__Requirement__.
Write out the entries, please, from the line containing "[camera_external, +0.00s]" through their final line, exactly and with nothing else.

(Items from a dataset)
<<<<
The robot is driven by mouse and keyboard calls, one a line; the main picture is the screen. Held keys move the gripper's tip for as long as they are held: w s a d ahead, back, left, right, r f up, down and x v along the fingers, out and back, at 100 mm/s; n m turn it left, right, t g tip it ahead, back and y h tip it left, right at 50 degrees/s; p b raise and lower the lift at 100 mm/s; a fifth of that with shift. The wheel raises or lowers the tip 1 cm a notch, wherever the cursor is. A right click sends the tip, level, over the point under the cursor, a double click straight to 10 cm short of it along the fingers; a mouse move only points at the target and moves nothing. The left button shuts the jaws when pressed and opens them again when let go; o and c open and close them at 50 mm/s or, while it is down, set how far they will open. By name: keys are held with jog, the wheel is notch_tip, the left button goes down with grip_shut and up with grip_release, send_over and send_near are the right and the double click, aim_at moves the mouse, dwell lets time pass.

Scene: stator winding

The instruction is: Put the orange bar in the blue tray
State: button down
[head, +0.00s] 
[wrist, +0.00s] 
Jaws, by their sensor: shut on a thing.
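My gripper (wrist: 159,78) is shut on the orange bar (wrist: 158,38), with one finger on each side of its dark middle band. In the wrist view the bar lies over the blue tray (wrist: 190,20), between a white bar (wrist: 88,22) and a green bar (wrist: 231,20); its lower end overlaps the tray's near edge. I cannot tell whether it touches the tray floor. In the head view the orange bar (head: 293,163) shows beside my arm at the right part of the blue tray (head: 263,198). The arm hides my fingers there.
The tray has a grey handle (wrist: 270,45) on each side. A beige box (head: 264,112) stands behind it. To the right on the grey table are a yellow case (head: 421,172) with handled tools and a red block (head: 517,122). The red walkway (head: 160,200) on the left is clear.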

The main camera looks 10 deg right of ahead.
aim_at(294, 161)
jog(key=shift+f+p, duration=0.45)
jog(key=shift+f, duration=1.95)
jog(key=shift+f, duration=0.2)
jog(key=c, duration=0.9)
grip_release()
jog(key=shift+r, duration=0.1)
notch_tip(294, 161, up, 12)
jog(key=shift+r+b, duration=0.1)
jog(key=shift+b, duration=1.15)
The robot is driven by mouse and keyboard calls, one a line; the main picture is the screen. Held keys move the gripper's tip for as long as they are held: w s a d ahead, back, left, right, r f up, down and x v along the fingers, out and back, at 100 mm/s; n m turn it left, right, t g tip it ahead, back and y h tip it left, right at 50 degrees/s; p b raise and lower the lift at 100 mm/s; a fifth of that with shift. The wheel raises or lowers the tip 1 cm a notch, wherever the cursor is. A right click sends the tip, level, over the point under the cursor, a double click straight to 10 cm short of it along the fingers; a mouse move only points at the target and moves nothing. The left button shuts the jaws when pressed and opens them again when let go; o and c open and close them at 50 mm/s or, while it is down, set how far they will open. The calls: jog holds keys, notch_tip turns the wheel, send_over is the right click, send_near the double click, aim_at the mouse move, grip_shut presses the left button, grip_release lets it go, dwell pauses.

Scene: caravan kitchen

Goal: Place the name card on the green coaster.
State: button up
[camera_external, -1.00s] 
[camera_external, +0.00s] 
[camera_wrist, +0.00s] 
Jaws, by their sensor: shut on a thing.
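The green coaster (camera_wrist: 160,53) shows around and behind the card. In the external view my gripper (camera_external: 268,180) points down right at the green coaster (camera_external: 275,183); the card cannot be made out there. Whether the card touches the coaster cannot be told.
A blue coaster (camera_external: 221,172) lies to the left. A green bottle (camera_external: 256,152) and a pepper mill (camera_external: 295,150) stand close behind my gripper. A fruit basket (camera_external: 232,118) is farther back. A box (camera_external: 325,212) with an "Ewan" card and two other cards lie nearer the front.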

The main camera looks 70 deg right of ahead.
>>>>
__Output of the exercise__.
[camera_external, +0.00s] 
[camera_wrist, +0.00s] 
Jaws, by their sensor: shut on a thing.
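The green coaster (camera_wrist: 160,53) shows around and behind the card. In the external view my gripper (camera_external: 268,180) points down right at the green coaster (camera_external: 275,183); the card cannot be made out there. Whether the card touches the coaster cannot be told.
A blue coaster (camera_external: 221,172) lies to the left. A green bottle (camera_external: 256,152) and a pepper mill (camera_external: 295,150) stand close behind my gripper. A fruit basket (camera_external: 232,118) is farther back. A box (camera_external: 325,212) with an "Ewan" card and two other cards lie nearer the front.

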The main camera looks 70 deg right of ahead.

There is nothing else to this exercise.